* Begin Stored data *
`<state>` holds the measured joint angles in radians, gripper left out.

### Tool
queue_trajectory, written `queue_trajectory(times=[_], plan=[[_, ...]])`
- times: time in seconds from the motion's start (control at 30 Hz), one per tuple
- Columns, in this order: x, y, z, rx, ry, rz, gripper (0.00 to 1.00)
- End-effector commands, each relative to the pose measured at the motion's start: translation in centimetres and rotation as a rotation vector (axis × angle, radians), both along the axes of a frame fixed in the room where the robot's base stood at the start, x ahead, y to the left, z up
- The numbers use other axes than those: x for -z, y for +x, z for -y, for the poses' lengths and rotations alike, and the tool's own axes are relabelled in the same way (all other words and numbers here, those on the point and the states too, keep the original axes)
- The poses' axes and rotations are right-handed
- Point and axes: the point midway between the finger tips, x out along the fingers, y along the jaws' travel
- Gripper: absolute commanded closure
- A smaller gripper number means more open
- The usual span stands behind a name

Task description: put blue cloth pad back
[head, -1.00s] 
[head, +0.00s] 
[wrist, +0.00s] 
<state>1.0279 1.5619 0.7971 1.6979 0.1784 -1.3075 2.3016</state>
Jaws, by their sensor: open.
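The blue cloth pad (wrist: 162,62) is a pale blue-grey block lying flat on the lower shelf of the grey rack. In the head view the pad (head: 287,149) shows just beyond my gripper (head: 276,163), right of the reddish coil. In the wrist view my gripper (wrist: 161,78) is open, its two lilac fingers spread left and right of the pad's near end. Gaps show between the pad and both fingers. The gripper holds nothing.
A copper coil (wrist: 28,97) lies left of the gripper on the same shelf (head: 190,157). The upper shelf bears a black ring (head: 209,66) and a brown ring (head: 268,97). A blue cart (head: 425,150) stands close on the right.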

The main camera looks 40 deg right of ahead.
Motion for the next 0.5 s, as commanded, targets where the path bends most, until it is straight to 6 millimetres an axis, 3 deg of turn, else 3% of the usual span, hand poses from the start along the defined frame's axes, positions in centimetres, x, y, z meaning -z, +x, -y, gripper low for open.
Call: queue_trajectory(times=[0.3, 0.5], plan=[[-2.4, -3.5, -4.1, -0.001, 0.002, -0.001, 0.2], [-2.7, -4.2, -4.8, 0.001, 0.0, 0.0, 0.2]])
* End Stored data *
Do this: Reproduce nothing but the lines from the line containing "[head, +0.00s]" to the last line of the data, each exactly as written.

Solution to this task:
[head, +0.00s] 
[wrist, +0.00s] 
<state>1.0279 1.5619 0.7971 1.6979 0.1784 -1.3075 2.3016</state>
Jaws, by their sensor: open.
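The blue cloth pad (wrist: 162,62) is a pale blue-grey block lying flat on the lower shelf of the grey rack. In the head view the pad (head: 287,149) shows just beyond my gripper (head: 276,163), right of the reddish coil. In the wrist view my gripper (wrist: 161,78) is open, its two lilac fingers spread left and right of the pad's near end. Gaps show between the pad and both fingers. The gripper holds nothing.
A copper coil (wrist: 28,97) lies left of the gripper on the same shelf (head: 190,157). The upper shelf bears a black ring (head: 209,66) and a brown ring (head: 268,97). A blue cart (head: 425,150) stands close on the right.

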The main camera looks 40 deg right of ahead.
Motion for the next 0.5 s, as commanded, targets where the path bends most, until it is straight to 6 millimetres an axis, 3 deg of turn, else 3% of the usual span, hand poses from the start along the defined frame's axes, positions in centimetres, x, y, z meaning -z, +x, -y, gripper low for open.
Call: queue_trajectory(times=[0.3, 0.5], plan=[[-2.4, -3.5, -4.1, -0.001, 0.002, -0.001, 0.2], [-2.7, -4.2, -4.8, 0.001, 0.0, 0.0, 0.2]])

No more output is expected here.